Orbital altitude of 1000km is also concerning, because many many satellites are at lower altitudes. A debris cloud caused by this could put everything below it, including the ISS, at increased risk of collision.
Sidebar conversation: What do you do there?
I work on ground control software. We have a network of ground stations around the world plus command & control running in AWS Govcloud.
(side note: we're hiring! I don't want to link to the company I work for in a public post but PM me if anyone is interested. Seattle-based, open to remote within the US for strong candidates. Due to US government restrictions we're only able to hire US Citizens or permanent residents)

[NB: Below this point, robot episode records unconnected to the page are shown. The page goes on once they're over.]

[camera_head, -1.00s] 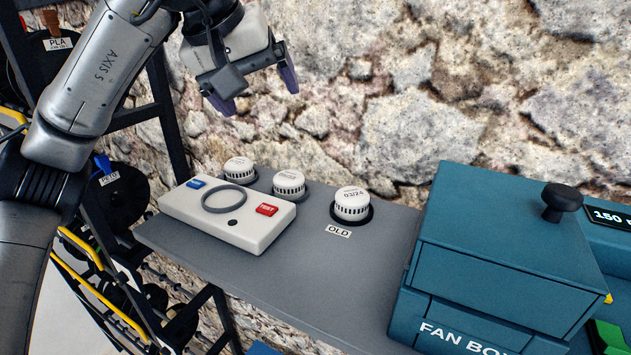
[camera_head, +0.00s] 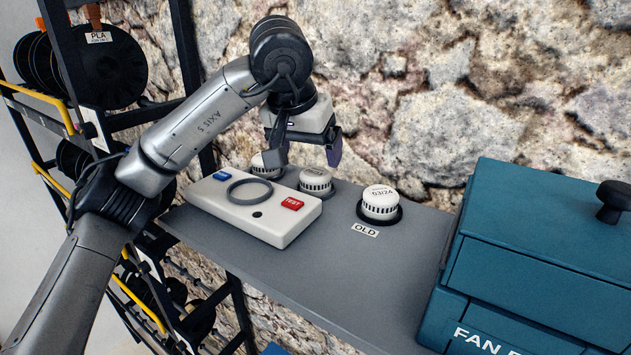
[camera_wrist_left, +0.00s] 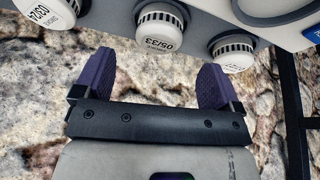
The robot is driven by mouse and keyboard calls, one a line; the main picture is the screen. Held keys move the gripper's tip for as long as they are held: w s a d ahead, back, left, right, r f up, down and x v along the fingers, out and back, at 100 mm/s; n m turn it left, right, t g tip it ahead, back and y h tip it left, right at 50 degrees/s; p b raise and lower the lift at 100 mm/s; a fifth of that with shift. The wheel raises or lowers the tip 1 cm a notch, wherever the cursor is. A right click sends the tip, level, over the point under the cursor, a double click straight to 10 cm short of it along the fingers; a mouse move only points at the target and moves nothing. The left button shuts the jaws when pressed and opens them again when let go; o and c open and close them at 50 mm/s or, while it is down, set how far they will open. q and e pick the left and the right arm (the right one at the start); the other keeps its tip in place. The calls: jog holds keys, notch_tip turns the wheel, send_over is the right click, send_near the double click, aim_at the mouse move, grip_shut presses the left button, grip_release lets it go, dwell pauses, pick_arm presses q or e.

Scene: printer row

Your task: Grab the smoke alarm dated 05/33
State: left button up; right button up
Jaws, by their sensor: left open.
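The smoke alarm dated 05/33 (camera_wrist_left: 160,30) is a white round cap with a slotted side, on a dark round base. In the head view it is the middle alarm (camera_head: 316,181) of three, behind the test box. My left gripper (camera_head: 305,152) is open and empty, above and close to the middle and left alarms. In the left wrist view its purple fingers (camera_wrist_left: 156,65) are spread, with the 05/33 alarm just beyond and between them, apart from both. My right gripper is not in view.
Another alarm (camera_head: 381,202), marked 03/24, sits right by an OLD label (camera_head: 365,230). A third alarm (camera_head: 259,167) is at left, partly hidden by my gripper. A white test box (camera_head: 262,222) stands in front. A blue fan box (camera_head: 545,235) is at right; a stone wall stands behind.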

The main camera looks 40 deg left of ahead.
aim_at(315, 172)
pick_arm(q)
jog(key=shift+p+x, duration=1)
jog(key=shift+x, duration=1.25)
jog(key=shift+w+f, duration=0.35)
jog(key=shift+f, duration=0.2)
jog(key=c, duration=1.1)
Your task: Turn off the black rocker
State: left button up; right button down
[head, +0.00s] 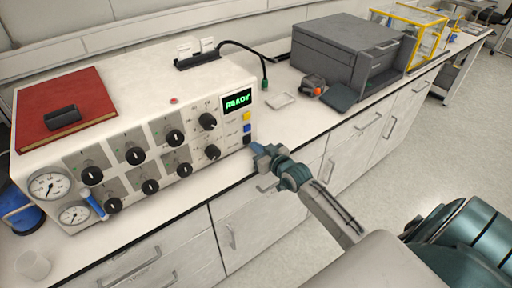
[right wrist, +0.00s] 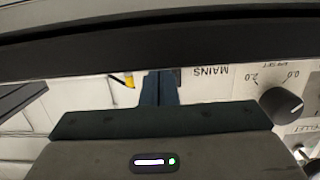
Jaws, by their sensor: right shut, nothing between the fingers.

In January LEOLabs also monitored a close-pass between two scientific satellites launched in the 60's and 80's. The calculated miss distance was < 20m, and one the satellites was physically quite large, with the other potentially having booms extending 18+ metres in either direction.
People who say "space is big, Kessler syndrome isn't anything to worry about" don't get it. It's not a volume or size problem, it's an intersectionality problem. With more and more satellites going up, there's going to more and more of these close passes, and a small portion of them are going to create huge debris-generating events that could block off entire orbits for decades.
Space is really big, and satellites are really small, but collisions are a birthday problem, which have a nasty habit of brutally telescoping safe-seeming odds.
With mounting numbers of objects, we need a way to remove defunct objects from orbit, or a Kessler cascade is an eventuality, not a possibility.
Birthday problem was the term I was looking for! Thanks.
In 2009 two satellites collided
No indication of collision: https://twitter.com/LeoLabs_Space/status/1316919600160903168
Dodged a bullet this time.
Frankly I'm betting these sorts of conjunctions are going to become a multiple-times-a-year occurrence as soon as next year.